Реальную выгоду от визита Никсона извлекли сам Мао и его режим. В ходе своей избирательной кампании Никсон постарался представить Мао в более выгодном свете на Западе. Давая инструкции штату Белого дома после возвращения, Никсон говорил о том, что он прошел «посвящение» у циничной клики Мао, названной Киссинджером «группой монахов, которая… хранит свою революционную чистоту». Люди Никсона лживо утверждали, что «при Мао жизнь китайского народа заметно улучшилась». Любимый евангелист Никсона Билли Грэхем хвалил достоинства Мао перед британскими бизнесменами. Киссинджер заметил, что суровая команда Мао могла бы «бросить нам моральный вызов». В результате о Мао сложилось еще более превратное суждение, чем то, которое сам Никсон создавал, будучи жестким антикоммунистом в 1950-х годах.

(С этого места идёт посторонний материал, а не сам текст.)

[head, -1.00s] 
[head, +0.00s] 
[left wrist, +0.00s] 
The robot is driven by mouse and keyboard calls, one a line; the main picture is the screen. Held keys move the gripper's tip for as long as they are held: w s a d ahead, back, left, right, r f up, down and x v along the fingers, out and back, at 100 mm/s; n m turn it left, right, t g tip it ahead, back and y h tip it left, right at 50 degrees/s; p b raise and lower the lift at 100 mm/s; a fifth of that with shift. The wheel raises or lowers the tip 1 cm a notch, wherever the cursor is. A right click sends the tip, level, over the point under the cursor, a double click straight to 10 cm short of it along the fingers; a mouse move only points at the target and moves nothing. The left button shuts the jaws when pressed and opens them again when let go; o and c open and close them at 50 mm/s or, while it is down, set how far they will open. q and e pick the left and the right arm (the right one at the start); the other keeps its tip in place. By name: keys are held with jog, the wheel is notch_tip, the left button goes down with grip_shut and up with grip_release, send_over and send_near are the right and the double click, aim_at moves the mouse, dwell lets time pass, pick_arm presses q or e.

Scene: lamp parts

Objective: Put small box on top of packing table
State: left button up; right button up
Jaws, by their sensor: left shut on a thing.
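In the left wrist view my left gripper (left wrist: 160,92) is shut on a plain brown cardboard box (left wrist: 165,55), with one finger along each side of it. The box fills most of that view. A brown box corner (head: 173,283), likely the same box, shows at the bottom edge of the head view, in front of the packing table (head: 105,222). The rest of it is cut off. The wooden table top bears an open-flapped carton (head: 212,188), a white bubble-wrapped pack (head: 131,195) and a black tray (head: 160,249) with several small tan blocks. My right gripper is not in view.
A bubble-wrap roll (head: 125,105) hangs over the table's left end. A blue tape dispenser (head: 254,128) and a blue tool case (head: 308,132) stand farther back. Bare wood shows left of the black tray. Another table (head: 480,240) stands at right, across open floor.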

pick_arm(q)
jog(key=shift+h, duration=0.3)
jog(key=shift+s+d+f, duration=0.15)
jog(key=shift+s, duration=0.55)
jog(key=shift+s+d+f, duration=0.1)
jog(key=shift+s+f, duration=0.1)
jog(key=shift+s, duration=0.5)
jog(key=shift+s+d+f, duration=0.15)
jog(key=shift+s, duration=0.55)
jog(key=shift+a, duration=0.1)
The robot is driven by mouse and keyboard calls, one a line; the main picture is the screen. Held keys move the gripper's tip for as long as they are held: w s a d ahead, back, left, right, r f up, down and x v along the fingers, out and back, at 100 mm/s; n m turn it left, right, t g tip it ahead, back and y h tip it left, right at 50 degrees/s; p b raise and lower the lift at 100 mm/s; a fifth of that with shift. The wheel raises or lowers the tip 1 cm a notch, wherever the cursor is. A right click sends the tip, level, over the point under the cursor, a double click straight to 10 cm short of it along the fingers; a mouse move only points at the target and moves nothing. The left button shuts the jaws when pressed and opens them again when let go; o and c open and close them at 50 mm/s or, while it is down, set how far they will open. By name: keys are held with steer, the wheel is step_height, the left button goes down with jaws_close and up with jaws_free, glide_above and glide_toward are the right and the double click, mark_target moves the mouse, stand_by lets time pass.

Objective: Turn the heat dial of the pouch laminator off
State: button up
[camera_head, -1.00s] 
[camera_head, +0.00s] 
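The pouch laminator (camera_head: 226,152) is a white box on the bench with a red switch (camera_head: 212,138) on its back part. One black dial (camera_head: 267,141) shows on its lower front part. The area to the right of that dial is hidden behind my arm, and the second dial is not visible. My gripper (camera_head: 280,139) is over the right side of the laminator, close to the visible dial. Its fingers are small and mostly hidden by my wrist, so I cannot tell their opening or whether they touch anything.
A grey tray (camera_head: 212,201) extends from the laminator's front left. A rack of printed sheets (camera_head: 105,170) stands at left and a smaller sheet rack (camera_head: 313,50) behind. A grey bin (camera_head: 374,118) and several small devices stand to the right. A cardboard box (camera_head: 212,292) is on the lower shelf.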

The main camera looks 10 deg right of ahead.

Мао стал не просто влиятельной международной фигурой, но еще и несравнимо притягательной. Мировые государственные деятели выстроились к нему в очередь. Факт встречи с Мао считался, а иногда считается до сих пор свидетельством успешной карьеры и успеха в жизни. Когда пришел вызов для президента Мексики Луиса Эчеверрии, его окружение буквально боролось за то, чтобы оказаться в составе группы, удостоенной аудиенции. Австралийский посол сказал нам, что он побоялся пойти в туалет (хотя его мочевой пузырь был готов лопнуть), чтобы несколько высокопоставленных особ внезапно не ушли без него. Премьер-министр Японии Кахуэй Танака, наоборот, справил нужду в доме у самого Мао. Причем Мао лично сопровождал его до уборной, а затем ждал за дверью.
Государственные деятели выносили его нападки, хотя они никогда не потерпели бы этого от других лидеров. Кроме того, им не говорили заранее, когда они увидят Мао, а безапелляционно вызывали в любое время, удобное для председателя, — даже во время приема пищи. Премьер-министр Канады Пьер Трюдо, который даже не просил о встрече с Мао, внезапно оказался под опекой Чжоу: «Мы должны теперь прерваться. У меня сейчас другие дела, следуйте за мной», даже не предупредив его, куда именно.
Когда Мао встречал иностранцев, он щеголял своими циничными и диктаторскими взглядами на жизнь. «Методы Наполеона были самыми лучшими, — сказал он президенту Франции Жоржу Помпиду. — Он разогнал все собрания и просто назначил тех, кто должен был управлять вместе с ним». Когда бывший британский премьер-министр Эдвард Хит выразил удивление тем, что портрет Сталина все еще висит на площади Тяньаньмынь, и напомнил о том, что Сталин уничтожил миллионы людей, Мао слегка махнул рукой, показывая, что для него это не имеет никакого значения. Затем он ответил: «Портрет Сталина висит здесь, потому что он был марксистом». Мао даже сумел заразить западных лидеров своим жаргоном. После того как австралийский премьер-министр Гаф Уитлем выказал немного неуверенности при его ответе на вопрос о Дарвине, он написал Мао отзыв, который он называет в своих мемуарах «самокритикой». Уже в 1997 году, когда о Мао стало известно намного больше, Киссинджер называл его «философом» и утверждал, что целью Мао были «поиски эгалитарного достоинства».